'''

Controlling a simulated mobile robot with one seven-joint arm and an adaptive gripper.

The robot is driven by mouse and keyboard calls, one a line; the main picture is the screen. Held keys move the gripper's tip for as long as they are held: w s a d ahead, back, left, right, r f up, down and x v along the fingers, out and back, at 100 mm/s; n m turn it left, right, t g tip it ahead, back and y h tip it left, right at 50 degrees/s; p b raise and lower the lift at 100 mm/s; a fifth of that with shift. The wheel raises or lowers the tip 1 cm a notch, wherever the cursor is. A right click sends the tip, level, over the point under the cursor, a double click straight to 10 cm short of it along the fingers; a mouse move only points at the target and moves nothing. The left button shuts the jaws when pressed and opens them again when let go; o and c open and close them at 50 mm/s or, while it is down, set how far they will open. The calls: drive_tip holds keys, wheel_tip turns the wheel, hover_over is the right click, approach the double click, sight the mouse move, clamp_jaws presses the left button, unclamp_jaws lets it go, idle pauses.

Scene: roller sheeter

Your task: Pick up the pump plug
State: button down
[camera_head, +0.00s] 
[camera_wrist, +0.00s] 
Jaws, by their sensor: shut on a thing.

'''

→ What to work on: Output all of the material exactly as written.

→ The solution:
Controlling a simulated mobile robot with one seven-joint arm and an adaptive gripper.

The robot is driven by mouse and keyboard calls, one a line; the main picture is the screen. Held keys move the gripper's tip for as long as they are held: w s a d ahead, back, left, right, r f up, down and x v along the fingers, out and back, at 100 mm/s; n m turn it left, right, t g tip it ahead, back and y h tip it left, right at 50 degrees/s; p b raise and lower the lift at 100 mm/s; a fifth of that with shift. The wheel raises or lowers the tip 1 cm a notch, wherever the cursor is. A right click sends the tip, level, over the point under the cursor, a double click straight to 10 cm short of it along the fingers; a mouse move only points at the target and moves nothing. The left button shuts the jaws when pressed and opens them again when let go; o and c open and close them at 50 mm/s or, while it is down, set how far they will open. The calls: drive_tip holds keys, wheel_tip turns the wheel, hover_over is the right click, approach the double click, sight the mouse move, clamp_jaws presses the left button, unclamp_jaws lets it go, idle pauses.

Scene: roller sheeter

Your task: Pick up the pump plug
State: button down
[camera_head, +0.00s] 
[camera_wrist, +0.00s] 
Jaws, by their sensor: shut on a thing.

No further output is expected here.